Eldred E. Prince, associate professor of history at Coastal
Carolina University, will give a public reading from his new book Long
Green: The Rise and Fall of Tobacco in South Carolina on Wednesday,
Sept. 20 at 4 p.m. in the Wall Auditorium on Coastal's campus. The
reading will be followed by an autograph session and reception at 5
p.m. The event, sponsored by the Waccamaw Center for Cultural and
Historical Studies, is free and open to the public.

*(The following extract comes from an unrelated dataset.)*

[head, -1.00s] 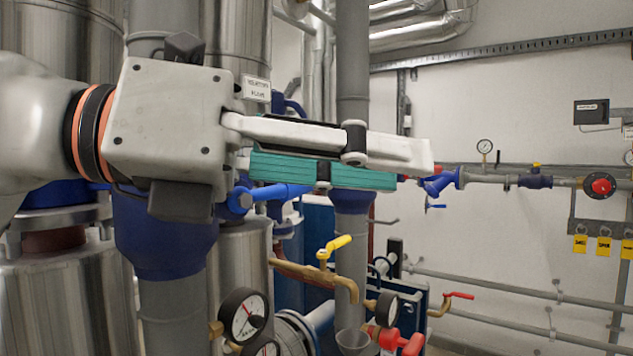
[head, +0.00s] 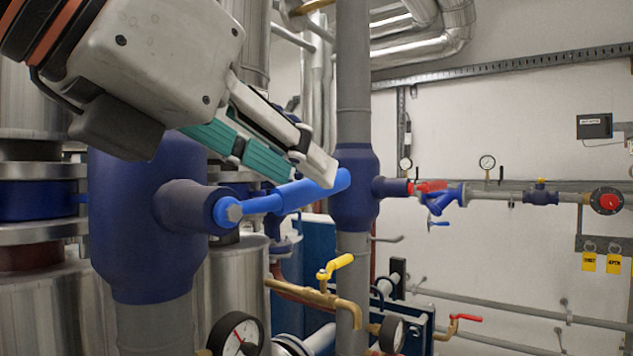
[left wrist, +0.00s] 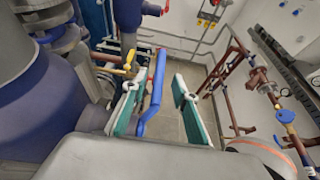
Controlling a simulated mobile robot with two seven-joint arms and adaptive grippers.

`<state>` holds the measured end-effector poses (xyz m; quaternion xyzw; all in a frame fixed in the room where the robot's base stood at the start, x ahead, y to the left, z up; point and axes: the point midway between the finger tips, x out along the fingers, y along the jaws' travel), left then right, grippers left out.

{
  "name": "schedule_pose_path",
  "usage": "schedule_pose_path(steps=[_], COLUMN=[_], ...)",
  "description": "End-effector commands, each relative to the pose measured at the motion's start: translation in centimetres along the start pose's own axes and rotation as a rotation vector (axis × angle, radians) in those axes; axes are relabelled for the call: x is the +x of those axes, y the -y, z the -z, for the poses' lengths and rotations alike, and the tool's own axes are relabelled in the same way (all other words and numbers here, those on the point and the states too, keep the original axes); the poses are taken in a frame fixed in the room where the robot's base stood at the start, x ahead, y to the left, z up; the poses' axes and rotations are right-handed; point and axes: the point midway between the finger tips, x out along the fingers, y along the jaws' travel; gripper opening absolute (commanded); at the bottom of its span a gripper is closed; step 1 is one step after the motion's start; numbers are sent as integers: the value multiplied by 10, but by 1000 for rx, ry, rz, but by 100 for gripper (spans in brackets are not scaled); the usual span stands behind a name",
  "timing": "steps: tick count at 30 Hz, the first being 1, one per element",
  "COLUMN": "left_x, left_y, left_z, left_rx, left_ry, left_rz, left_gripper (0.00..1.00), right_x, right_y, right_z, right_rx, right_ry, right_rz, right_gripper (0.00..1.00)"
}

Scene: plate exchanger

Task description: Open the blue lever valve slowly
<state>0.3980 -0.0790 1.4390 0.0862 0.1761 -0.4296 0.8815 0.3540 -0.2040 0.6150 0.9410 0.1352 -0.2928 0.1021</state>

Long Green, published by the University of Georgia Press, is the
first comprehensive history of Bright Leaf tobacco culture of any state
in more than 50 years. It traces the economic history of tobacco in
South Carolina from the colonial period to the present. The book was
written in collaboration with the late Robert R. Simpson of Coker
College, who died in 1995.
The book examines rise of cigarette smoking in the 19th and 20th
centuries, the relationship between tobacco growers and manufacturers,
the impact of World War I, the Great Depression and World War II, and
the evolution of the government-sponsored price support program in the
1950s and '60s.
The book also traces the modernization and consolidation of
tobacco culture in the 1970s and the impact of health issues relating
to smoking and tobacco use. The story concludes with speculations on
the future of Bright Leaf and possible alternatives for former tobacco
growers in the Pee Dee region of South Carolina.
A native of Loris, S.C., Prince has deep roots in Horry County,
one of the leading tobacco producing areas of the Pee Dee. Prince, who
joined the Coastal faculty in 1987, earned a bachelor's degree,
master's degree and Ph.D. in history from the University of South
Carolina.
For more information, contact Coastal's Office of Marketing
Communications at 349-2015.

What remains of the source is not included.